Secretário de Clima, Energia e Meio Ambiente do Ministério das Relações Exteriores, Lago foi anunciado pelo presidente Lula da Silva para comandar a conferência, a ser realizada em novembro, em uma atmosfera global bastante instável. A discussão sobre o financiamento dos países ricos aos pobres para a mitigação dos efeitos das mudanças do clima, cujos eventos são cada vez mais recorrentes e extremos, voltará à pauta.

Em paralelo, o mundo assiste ao avanço de líderes negacionistas, entre eles Donald Trump, que, tão logo tomou posse, retirou os Estados Unidos do Acordo de Paris. E a decisão do republicano é, por óbvio, estratégica.

A transição energética é custosa e lenta, e isso está claro tanto para negacionistas quanto para catastrofistas. Não à toa Trump e outros líderes defendem a exploração e o uso de combustíveis fósseis, hoje mais baratos, a despeito da necessidade de acelerar a mudança para fontes mais limpas. Em outra frente, o republicano se contrapõe à China, uma das campeãs em emissão de gases ao mesmo tempo que surfa na onda verde e inunda o mundo com tecnologia “sustentável”, sobretudo carros elétricos e placas fotovoltaicas para produção de energia solar.

O perfil conciliador de Lago pode ajudar na busca por convergências nessas disputas internacionais – e também ajuda a arrefecer as tensões no Brasil. Por isso, seu nome foi bem recebido pelo agronegócio.

Congressistas como a senadora Tereza Cristina (PP-MS) e o deputado Pedro Lupion (PP-PR), presidente da Frente Parlamentar da Agropecuária (FPA), manifestaram alívio, haja vista que o setor temia a indicação de um ambientalista intransigente para um posto que requer capacidade de escuta, articulação e execução. Segundo Cristina, a COP-30 será a chance de o Brasil se reafirmar como potência agroambiental, ao focar em sustentabilidade, e não apenas no desmatamento da Amazônia, “como querem alguns”.
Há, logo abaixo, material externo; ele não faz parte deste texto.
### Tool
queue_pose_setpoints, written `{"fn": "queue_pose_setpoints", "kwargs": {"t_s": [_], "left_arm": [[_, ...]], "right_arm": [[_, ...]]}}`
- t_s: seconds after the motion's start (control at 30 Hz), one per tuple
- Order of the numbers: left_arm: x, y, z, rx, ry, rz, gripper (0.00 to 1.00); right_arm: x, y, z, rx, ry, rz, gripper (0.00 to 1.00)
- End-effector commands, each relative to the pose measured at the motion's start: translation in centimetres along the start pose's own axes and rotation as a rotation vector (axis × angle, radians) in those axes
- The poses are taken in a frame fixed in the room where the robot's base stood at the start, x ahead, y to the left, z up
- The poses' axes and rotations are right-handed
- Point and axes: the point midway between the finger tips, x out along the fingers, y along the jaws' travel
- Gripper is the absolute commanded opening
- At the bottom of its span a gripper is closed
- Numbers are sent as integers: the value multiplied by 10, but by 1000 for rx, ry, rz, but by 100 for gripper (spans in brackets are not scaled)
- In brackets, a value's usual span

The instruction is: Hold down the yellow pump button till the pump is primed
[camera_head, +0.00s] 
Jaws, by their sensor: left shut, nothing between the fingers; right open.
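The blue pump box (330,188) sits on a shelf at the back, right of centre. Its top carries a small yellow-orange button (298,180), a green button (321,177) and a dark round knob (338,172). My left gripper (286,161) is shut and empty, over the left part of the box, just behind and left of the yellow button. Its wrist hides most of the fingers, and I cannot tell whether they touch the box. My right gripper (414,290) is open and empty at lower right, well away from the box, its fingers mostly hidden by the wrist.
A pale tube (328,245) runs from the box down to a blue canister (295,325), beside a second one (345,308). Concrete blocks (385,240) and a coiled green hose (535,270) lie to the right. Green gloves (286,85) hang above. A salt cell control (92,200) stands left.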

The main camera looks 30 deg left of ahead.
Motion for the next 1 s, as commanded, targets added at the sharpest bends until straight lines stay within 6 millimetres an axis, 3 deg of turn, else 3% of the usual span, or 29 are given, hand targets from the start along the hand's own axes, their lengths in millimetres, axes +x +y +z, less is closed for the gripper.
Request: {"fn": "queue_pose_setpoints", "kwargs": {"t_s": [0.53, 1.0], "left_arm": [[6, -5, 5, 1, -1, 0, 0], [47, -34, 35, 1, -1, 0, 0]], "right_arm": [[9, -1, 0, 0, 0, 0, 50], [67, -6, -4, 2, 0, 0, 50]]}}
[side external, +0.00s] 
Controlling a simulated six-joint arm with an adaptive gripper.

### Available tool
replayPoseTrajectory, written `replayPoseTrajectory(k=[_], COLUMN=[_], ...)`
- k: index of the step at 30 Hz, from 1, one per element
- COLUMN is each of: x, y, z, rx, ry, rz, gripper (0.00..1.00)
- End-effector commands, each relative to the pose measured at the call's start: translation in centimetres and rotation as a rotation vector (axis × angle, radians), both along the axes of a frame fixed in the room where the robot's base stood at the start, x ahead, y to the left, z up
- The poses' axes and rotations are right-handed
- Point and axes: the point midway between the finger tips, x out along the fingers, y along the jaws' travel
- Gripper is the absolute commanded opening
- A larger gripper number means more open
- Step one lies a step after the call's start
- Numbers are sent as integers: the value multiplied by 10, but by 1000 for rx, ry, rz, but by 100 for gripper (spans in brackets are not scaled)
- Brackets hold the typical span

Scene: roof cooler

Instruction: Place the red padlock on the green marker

A mensagem da senadora e ex-ministra da Agricultura do governo de Jair Bolsonaro é clara: o agronegócio não pode ser apontado como vilão. Nesse sentido, em que pesem os elogios a Lago, que terá de equilibrar, com imparcialidade, as demandas de todos os países, preocupa quem serão os indicados por Lula para negociar os interesses e as políticas do Brasil na COP.

O pecuarista Pedro de Camargo Neto foi às redes sociais expressar essa apreensão – perfeitamente compreensível, haja vista que até hoje o Brasil não definiu prioridades nem tem, como ele afirmou, uma política de Estado para o meio ambiente que vá além das “desavenças da miúda política partidária”. Já a Sociedade Rural Brasileira (SRB), em nota pública, afirmou que “é essencial” que os negociadores brasileiros “compreendam a importância do agronegócio para a economia nacional e global, ao mesmo tempo que promovam iniciativas alinhadas à sustentabilidade e à preservação ambiental”.

Como se vê, não será uma COP fácil. Se no campo externo a demanda por energia barata explicita os custosos desafios da descarbonização, internamente o Brasil ainda tem muita lição de casa para fazer. O País carece de ações concretas para proteger seus biomas, como a Amazônia, que recentemente bateu recorde de queimadas, e ainda precisa encontrar formas de combater a grilagem, o garimpo ilegal e o crime organizado, que escoa drogas para o mundo a partir da região.

Somente uma política sustentável, com projetos que apresentem alternativas capazes de aliar proteção ambiental ao desenvolvimento econômico, sem extremismos, garantirá o sucesso do País como líder global. Até agora, no entanto, o Brasil patina na área, e seria muito ruim se Lula escolhesse “companheiros” cheios de vícios ideológicos e hostis ao agronegócio para serem a voz do Brasil nesse encontro.